Cuando llegamos, el hindú dio algunas vueltas por el pueblo para que yo lo conociera. Sarteneja es un pequeño pueblo pesquero bastante aislado en un país también bastante aislado. Son unas cuantas casitas a las que se llega por el camino de tierra o en barco. Una de las razones por la que yo había llegado hasta ahí era porque Belice es medio caro y tenía la información de que había un camping barato para los que se atrevían a llegar hasta ahí. El hindú me dejó en la entrada y yo bajé de la camioneta bastante borracho y dando las gracias, tal vez con los ojos un poco bizcos. El camping era rústico y entre árboles frutales. Como no había nadie, ni siquiera alguien que atendiera, até la hamaca entre dos árboles y me eché a dormir. Me desperté un par de horas más tarde, un poco más lúcido, y me fui a dar una vuelta con tres perros que encontré en el camping y que me siguieron después de algunas caricias y un poco de pan.

El pueblo estaba casi tan tranquilo como el camping. El mar también: es caribe pero está en una bahía bastante cerrada. Es la bahía de Chetumal, que separa Belice de México. El agua es celeste, lechosa y salobre. Dicen que hay manatíes y cocodrilos.

muelle de madera
Tranqui.

 

A la noche vi que en el camping había un gringo, un par de belgas y un costarricense. A la mañana siguiente, por fin apareció alguien del camping. Era una chica beliceña que creo que era la dueña. Se había casado con un francés o algo así. Me registré y volví a salir a dar unas vueltas con los perros. Esta vez anduvimos por la selva y por unos campos de frutales. Los perros persiguieron a un conejo, le ladraron a un lagarto en un árbol y encontraron una serpiente de coral que se escapó entre unos arbustos. Volvimos muy sedientos.

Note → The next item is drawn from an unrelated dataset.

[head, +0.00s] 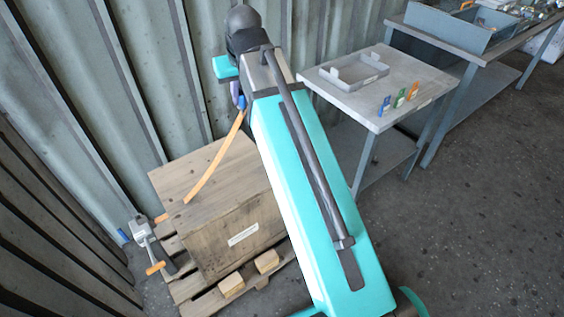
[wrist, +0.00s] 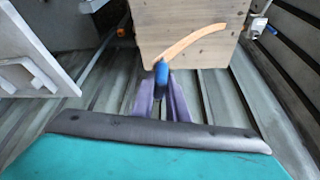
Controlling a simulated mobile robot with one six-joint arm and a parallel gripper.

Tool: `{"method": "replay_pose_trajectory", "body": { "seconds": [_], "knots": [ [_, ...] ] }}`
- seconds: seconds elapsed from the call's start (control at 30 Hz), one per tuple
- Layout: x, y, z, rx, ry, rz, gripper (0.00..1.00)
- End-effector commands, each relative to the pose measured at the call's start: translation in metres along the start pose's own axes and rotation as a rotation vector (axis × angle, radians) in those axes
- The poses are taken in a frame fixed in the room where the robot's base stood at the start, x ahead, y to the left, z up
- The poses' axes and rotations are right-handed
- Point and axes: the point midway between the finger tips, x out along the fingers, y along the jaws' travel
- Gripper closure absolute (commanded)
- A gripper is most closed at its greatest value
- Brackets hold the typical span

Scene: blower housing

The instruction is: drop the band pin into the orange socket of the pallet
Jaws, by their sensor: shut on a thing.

Ese día era 24 de diciembre. Esa noche iba a ser nochebuena y me sentí muy lejos de casa. De pura casualidad estaba hojeando una revista en una especie de quincho rodeado de mosquitero y de pronto, al pasar una página, veo una foto de unos edificios de Hong Kong junto a la foto del hermano de un amigo; y eso fue lo más cerca que estuve de mis conocidos. Nochebuena la pasé en un muellecito sobre el caribe, tomando ron con el par de belgas y el costarricense.